What to do:
In the following material, identify every line holding the string "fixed" and return it.

Robot trajectory data
^^^^^^^^

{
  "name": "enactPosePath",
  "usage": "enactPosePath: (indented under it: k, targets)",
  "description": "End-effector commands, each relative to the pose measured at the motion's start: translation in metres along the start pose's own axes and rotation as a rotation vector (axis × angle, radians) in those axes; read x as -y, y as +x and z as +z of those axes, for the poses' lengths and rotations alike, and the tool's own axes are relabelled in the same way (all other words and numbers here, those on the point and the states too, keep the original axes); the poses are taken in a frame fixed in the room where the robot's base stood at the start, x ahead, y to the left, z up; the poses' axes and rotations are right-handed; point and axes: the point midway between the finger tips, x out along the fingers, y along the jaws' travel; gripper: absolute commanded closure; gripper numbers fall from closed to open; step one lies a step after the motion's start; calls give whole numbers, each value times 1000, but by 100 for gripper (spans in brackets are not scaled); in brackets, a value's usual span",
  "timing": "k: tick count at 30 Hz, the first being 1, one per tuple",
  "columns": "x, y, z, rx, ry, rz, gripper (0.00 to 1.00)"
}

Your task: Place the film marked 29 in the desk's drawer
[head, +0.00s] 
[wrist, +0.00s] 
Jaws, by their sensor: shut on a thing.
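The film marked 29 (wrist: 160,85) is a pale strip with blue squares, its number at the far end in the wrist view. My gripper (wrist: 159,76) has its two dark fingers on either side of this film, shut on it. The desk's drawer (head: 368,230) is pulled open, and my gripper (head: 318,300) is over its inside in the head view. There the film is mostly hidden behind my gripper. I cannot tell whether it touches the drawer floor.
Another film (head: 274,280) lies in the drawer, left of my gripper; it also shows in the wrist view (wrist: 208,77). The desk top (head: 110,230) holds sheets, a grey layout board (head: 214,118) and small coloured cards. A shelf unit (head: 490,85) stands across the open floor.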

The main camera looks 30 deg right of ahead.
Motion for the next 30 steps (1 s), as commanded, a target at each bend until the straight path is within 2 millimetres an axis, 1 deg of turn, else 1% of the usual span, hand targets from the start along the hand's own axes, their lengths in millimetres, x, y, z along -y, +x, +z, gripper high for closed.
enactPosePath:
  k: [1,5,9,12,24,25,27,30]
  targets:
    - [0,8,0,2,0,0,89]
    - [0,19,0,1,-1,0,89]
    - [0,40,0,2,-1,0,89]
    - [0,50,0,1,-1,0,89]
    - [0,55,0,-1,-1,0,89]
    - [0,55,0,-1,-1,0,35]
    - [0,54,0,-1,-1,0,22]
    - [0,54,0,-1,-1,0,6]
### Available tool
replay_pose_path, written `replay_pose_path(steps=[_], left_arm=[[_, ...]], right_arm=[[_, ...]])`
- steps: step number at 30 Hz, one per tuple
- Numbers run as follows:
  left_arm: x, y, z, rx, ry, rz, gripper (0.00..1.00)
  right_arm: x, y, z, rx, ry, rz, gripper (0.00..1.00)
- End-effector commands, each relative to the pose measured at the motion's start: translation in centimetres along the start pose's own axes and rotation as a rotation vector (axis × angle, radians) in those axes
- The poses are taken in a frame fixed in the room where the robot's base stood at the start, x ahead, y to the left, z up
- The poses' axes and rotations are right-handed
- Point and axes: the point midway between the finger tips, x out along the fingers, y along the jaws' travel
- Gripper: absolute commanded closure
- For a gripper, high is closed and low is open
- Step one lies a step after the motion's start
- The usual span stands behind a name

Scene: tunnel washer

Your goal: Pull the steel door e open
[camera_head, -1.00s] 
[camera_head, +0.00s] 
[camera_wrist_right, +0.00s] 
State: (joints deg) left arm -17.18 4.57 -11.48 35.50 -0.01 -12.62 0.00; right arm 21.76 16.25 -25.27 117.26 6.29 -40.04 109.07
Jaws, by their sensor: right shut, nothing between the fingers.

^^^^^^^^

Result of this exercise:
  "description": "End-effector commands, each relative to the pose measured at the motion's start: translation in metres along the start pose's own axes and rotation as a rotation vector (axis × angle, radians) in those axes; read x as -y, y as +x and z as +z of those axes, for the poses' lengths and rotations alike, and the tool's own axes are relabelled in the same way (all other words and numbers here, those on the point and the states too, keep the original axes); the poses are taken in a frame fixed in the room where the robot's base stood at the start, x ahead, y to the left, z up; the poses' axes and rotations are right-handed; point and axes: the point midway between the finger tips, x out along the fingers, y along the jaws' travel; gripper: absolute commanded closure; gripper numbers fall from closed to open; step one lies a step after the motion's start; calls give whole numbers, each value times 1000, but by 100 for gripper (spans in brackets are not scaled); in brackets, a value's usual span",
- The poses are taken in a frame fixed in the room where the robot's base stood at the start, x ahead, y to the left, z up

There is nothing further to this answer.